Charitable Giving + Required Minimum Distributions

It’s essential to start with an understanding of the tax implications of QCDs and RMDs, so you can plan your tax strategy. If you already make charitable contributions, consider giving with IRA dollars. Dollars taken from your IRA as a QCD will apply toward your RMD amount for the year, reducing your taxable income.

A Few Scenarios

To better understand how QCDs can reduce your taxable RMD amount, let’s look at a few hypothetical scenarios.
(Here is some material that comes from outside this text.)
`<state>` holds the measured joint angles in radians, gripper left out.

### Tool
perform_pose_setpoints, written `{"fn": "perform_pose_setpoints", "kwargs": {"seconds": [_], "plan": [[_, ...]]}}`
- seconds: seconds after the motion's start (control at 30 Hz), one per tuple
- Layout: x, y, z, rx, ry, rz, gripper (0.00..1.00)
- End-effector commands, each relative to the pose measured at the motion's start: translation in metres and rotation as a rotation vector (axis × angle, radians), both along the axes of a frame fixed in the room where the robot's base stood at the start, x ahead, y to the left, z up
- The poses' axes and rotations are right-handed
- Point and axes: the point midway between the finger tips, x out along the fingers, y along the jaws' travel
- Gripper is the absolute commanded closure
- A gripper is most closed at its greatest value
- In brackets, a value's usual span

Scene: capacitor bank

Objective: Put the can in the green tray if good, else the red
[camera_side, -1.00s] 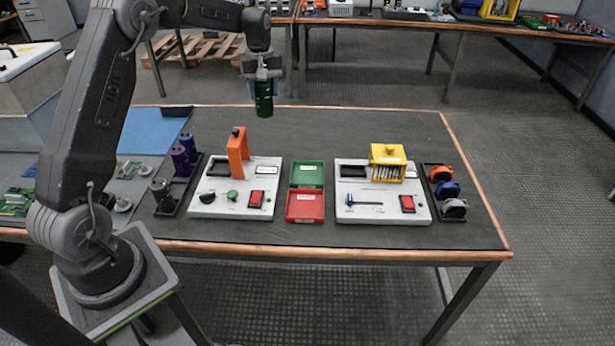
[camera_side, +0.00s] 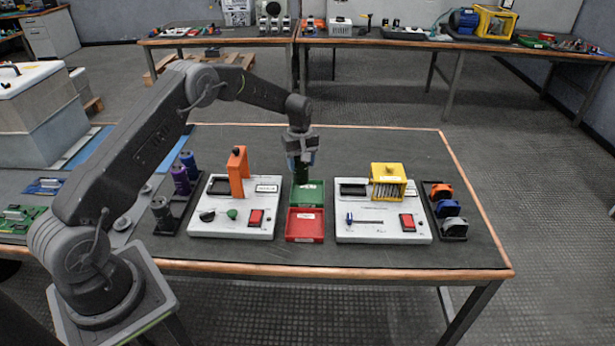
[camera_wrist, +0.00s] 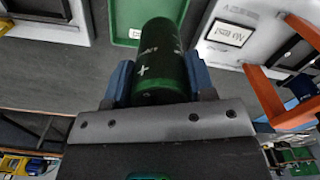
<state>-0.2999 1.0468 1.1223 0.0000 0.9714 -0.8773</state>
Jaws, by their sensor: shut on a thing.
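A dark green can (camera_wrist: 160,65) with plus marks is held between the blue fingers of my gripper (camera_wrist: 160,85) in the wrist view. In the side view my gripper (camera_side: 301,160) is shut on the can (camera_side: 300,174), which hangs upright above the back of the green tray (camera_side: 308,194). I cannot tell whether the can touches the tray. The red tray (camera_side: 305,225) lies directly in front of the green one and looks empty. The left tester (camera_side: 236,207) has an orange arch (camera_side: 238,170); its display (camera_wrist: 229,34) reads "No test" in the wrist view.
The right tester (camera_side: 382,225) with a yellow guard (camera_side: 388,181) stands right of the trays. A rack at left holds several cans (camera_side: 181,180). A rack at right holds orange, blue and grey parts (camera_side: 448,208). The table behind the trays is clear.

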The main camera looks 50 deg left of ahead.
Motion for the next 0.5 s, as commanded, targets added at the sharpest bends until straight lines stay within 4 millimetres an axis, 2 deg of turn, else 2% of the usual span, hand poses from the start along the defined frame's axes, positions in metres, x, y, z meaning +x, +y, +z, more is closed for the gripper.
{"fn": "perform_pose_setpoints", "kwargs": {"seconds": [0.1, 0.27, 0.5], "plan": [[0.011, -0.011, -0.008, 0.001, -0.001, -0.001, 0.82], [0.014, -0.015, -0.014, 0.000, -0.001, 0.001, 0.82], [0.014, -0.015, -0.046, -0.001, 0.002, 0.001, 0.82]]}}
  • Scenario 1: Sally takes a portion of her annual RMD as a QCD. Sally’s total RMD amount for the year is $40,000. Sally makes a $20,000 QCD for her annual giving to her alma mater. This is excludable as income. Sally has a remaining RMD of $20,000 that will be taxable as income.
  • Scenario 2: Terry takes his entire annual RMD as a QCD. Terry’s total RMD amount for the year is $50,000. Terry makes a $25,000 QCD to his church for missions fund and a $25,000  QCD to local food bank. Terry has satisfied his full RMD amount by making a QCD. His taxable income is $0 rather than $50,000.
  • Scenario 3: Becky takes her entire annual RMD as a QCD and donates an additional amount. Becky’s total RMD for the year is $25,000. Becky makes a $25,000 QCD to the local animal shelter and makes an additional QCD of $5,000 to her local art museum. Becky’s RMD taxable income is $0 rather than $25,000 , and she further reduces her IRA balance with the additional QCD of $5,000, which could potentially reduce future RMD amounts.

With ever-changing tax laws, it’s important to review your tax strategy for the year ahead every January with a trusted advisor. In Scenario 2 above, if Terry had taken his full RMD of $50,000  in January and made a QCD of $14,000 later in the year, the $14,000 wouldn’t apply to his RMD. However, it would be excludable as income. If Terry had worked with an advisor, he would have planned his giving through QCDs earlier in the year and reduced his taxable income.